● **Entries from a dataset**
● ● ● ●

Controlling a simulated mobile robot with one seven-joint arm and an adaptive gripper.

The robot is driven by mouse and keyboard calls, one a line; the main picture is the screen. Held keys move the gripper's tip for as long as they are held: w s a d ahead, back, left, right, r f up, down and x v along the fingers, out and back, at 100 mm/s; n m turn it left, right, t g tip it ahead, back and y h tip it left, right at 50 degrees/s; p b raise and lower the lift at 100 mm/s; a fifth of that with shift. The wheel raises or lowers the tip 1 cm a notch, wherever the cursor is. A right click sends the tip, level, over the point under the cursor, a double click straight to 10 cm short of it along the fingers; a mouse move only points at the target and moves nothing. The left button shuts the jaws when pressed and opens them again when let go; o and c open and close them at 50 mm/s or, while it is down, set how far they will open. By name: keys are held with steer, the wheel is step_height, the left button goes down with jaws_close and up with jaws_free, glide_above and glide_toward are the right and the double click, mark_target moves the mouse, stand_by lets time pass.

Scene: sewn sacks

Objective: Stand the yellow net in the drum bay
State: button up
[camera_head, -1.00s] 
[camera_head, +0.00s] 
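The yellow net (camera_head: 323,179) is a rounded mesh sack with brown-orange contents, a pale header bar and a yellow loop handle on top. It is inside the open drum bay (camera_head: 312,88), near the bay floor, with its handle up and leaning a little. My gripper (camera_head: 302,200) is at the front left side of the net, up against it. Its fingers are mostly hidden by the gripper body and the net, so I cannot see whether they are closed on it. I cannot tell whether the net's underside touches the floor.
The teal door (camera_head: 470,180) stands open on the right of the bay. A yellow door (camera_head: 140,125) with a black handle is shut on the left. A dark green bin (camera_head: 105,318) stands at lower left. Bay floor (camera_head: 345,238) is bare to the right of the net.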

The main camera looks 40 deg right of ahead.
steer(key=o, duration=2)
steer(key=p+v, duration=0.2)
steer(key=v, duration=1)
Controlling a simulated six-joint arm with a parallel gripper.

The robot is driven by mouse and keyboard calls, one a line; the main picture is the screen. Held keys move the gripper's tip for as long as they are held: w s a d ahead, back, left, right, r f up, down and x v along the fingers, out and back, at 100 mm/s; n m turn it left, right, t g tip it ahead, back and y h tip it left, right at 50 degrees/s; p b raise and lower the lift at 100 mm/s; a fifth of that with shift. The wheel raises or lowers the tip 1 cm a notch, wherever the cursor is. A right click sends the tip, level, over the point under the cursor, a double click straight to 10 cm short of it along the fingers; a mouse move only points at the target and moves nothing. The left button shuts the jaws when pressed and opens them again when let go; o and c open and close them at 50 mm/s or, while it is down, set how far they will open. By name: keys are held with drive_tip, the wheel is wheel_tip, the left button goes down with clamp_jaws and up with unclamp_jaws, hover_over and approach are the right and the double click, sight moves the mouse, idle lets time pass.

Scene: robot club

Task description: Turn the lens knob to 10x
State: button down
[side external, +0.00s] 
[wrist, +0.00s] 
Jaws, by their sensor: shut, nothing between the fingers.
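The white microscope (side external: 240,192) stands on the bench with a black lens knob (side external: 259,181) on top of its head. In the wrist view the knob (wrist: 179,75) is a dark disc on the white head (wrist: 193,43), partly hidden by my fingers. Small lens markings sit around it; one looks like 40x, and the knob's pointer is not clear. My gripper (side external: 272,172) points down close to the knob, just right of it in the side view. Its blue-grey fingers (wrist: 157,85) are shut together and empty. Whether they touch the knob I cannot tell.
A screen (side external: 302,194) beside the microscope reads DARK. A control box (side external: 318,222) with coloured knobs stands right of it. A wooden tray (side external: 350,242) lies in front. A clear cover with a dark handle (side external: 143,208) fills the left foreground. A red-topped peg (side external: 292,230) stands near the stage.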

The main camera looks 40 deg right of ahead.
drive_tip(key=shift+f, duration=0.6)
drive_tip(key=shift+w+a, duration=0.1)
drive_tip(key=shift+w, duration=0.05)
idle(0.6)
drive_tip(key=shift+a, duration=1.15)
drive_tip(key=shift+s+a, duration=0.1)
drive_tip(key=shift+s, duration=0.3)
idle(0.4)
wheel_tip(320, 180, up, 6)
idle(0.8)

● ● ● ●

● **Given problem**
Go back over the listing above and copy exactly the lines that begin at the line with "State: button down" and stop after the line with "[wrist, +0.00s]"; leave out every other line.

● **The solution**
State: button down
[side external, +0.00s] 
[wrist, +0.00s] 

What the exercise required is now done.